Paging Neil Cavuto: UAH global satellite data has record WARMEST day for January

"It’s almost certain by now that January 2010 will also be the globally warmest January on the UAH record"

by Joseph Romm, Climate Progress, January 15, 2010

Yes the anti-science crowd, from WattsUpWithThat to FoxNews, have been touting cold snaps over a small fraction of the globe as evidence of the non-exist cooling trend (see “disinformers to media: Please make case for something that isn’t true using data we don’t believe“).

Well now even they have been forced to acknowledge that the global record that’s going to be set this month is, in all likelihood, for warming — because it is showing up on their beloved satellite data (click to enlarge).
UAH 1-10

Yes, a Revkin tweet put me on to this — and no, I still don’t like green eggs and tweets!
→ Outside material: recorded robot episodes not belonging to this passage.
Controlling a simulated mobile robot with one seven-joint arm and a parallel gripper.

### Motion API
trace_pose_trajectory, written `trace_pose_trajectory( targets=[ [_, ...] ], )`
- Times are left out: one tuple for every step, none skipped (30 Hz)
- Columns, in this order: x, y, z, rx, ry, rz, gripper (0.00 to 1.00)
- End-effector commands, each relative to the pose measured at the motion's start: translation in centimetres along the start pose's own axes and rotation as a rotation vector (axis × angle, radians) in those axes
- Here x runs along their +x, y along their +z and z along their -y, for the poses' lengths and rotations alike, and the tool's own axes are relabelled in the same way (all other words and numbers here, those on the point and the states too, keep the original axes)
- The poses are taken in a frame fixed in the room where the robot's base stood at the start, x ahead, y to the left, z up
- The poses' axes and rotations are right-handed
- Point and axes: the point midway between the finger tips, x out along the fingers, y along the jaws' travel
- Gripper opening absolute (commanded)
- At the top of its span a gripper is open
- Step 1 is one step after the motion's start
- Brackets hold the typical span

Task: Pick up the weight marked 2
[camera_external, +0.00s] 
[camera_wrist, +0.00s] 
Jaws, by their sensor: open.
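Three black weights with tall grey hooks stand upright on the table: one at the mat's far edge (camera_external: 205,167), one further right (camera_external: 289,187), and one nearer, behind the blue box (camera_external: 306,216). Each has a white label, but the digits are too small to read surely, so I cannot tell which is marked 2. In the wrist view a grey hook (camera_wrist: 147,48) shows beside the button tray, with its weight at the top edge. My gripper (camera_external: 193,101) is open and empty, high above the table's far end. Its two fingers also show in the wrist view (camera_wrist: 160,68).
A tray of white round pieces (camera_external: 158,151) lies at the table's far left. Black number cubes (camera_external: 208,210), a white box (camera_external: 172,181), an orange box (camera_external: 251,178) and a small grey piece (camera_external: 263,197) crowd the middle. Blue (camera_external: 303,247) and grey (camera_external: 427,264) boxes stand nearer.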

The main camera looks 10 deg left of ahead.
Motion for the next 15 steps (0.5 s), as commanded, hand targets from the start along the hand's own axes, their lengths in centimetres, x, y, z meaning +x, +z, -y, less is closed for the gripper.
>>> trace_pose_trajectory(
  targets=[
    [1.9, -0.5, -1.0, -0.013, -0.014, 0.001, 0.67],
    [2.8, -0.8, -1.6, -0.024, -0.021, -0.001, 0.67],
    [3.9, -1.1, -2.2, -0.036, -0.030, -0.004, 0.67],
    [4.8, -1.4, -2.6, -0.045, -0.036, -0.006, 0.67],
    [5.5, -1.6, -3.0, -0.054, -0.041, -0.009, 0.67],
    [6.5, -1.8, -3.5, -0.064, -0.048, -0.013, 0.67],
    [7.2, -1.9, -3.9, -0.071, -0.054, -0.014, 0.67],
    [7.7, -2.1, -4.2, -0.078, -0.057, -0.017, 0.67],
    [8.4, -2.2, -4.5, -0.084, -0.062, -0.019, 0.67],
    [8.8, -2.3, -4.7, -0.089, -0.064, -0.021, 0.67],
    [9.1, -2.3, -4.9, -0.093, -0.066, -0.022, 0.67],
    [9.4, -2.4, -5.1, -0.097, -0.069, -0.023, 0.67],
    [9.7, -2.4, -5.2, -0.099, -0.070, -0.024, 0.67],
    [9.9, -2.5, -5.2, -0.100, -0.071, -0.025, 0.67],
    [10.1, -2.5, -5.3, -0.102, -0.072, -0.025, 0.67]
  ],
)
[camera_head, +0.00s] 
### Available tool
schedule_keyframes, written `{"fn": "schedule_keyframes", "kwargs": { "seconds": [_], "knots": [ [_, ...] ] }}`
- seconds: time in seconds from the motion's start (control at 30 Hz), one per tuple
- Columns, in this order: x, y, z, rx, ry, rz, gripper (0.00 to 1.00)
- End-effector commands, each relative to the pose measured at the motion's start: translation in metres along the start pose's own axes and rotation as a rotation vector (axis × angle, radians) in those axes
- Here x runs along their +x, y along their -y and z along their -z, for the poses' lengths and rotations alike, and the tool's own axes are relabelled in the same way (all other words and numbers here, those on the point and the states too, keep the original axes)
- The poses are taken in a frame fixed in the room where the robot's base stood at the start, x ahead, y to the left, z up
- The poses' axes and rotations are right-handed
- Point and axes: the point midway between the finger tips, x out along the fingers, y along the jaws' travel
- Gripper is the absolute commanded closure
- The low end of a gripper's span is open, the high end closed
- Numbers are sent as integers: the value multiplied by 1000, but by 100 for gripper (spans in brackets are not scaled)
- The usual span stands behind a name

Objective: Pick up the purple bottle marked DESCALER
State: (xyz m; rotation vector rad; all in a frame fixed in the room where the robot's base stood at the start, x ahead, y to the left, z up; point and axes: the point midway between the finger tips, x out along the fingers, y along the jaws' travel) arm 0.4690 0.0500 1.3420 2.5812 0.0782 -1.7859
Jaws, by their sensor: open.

This actually comes from a post by Luboš Motl, a Czech anti-science type to judge by his post (he uses phrases like “the AGW fad”), which was reposted by Watts.  Watts seems to think this is
now more from the “weather is not climate department”
That’s his way of pretending that all of his posts on local cold snaps aren’t an effort to make a climate-related argument to persuade his legion of anti-scientific readers that we’re cooling when in fact we’re warming everywhere you look (see “Skeptical Science explains how we know global warming is happening: It’s the oceans, stupid!“).

In fact, the “daily global average temperature” is considerably more relevant than, say, the temperature in Florida.  But a single day’s temp certainly isn’t climate data.  That said, the post Watts reprints goes well beyond one day with this prediction:
By the way, it’s almost certain by now that January 2010 will also be the globally warmest January on the UAH record – the anomaly will likely surpass 0.70 °C. It may even see the highest (or at least 2nd highest) monthly UAH anomaly since December 1978. I will print more exact predictions in a week or so.
Now we’re starting to get closer to the climate realm, as it appears we are increasingly likely to vindicate NASA’s prediction of a year ago that an El Niño would soon emerge and that — on top of the long-term human-caused warming trend — means “it still seems likely that a new global temperature record will be set within the next 1-2 years.”  And again, this is even more impressive because we’re at “the deepest solar minimum in nearly a century.”  It is just hard to stop the march of AGW, at least if we don’t sharply reverse emissions trends.

Of course, this record warming even in the satellite dataset isn’t a surprise — at least to those in the pro-science camp.  NOAA reported today in its 2009 global report:
Since 1979, NOAA’s polar orbiting satellite measurements have also been used to measure temperatures in the troposphere and stratosphere. Microwave Sounding Unit (MSU) data are analyzed for NOAA by the University of Alabama in Huntsville (UAH), Remote Sensing Systems (RSS, Santa Rosa, California) and the University of Washington (UW). These observations show that the global average temperature in the middle troposphere (the layer which is centered at an altitude of 2 to 6 miles, but which includes the lower stratosphere) has increased, though differing analysis techniques have yielded similar but different trends (see below).

In all cases these trends are positive. The analysis performed by RSS reveals a trend of 0.09 °C/decade (0.16 °F/decade) while the UAH analysis reveals a lower trend of 0.04 °C/decade (0.08 °F/decade). When adjusted by University of Washington scientists to remove the stratospheric influences from the RSS and UAH mid-troposphere average, the trends increase to 0.15 °C/decade (0.26 °F/decade) and 0.11 °C/decade (0.20 °F/decade), respectively. (A journal article is available that describes the University of Washington adjustments to remove the stratospheric influence from mid-troposphere averages.) Trends in these MSU time series are similar to the trend in global surface temperatures, which increased at a rate near 0.16 °C/decade (0.29 °F/decade) during the same 30-year period.
You know, it was in the 50s (°F) in DC today.  Not a record, but surely enough for FoxNews to use as a hook for a larger story on the overall human-caused global warming trend — see FoxNews’ Neil Cavuto still thinks winter chill disproves global warming; actual scientists disagree.  Neil, I’m ready for my close up.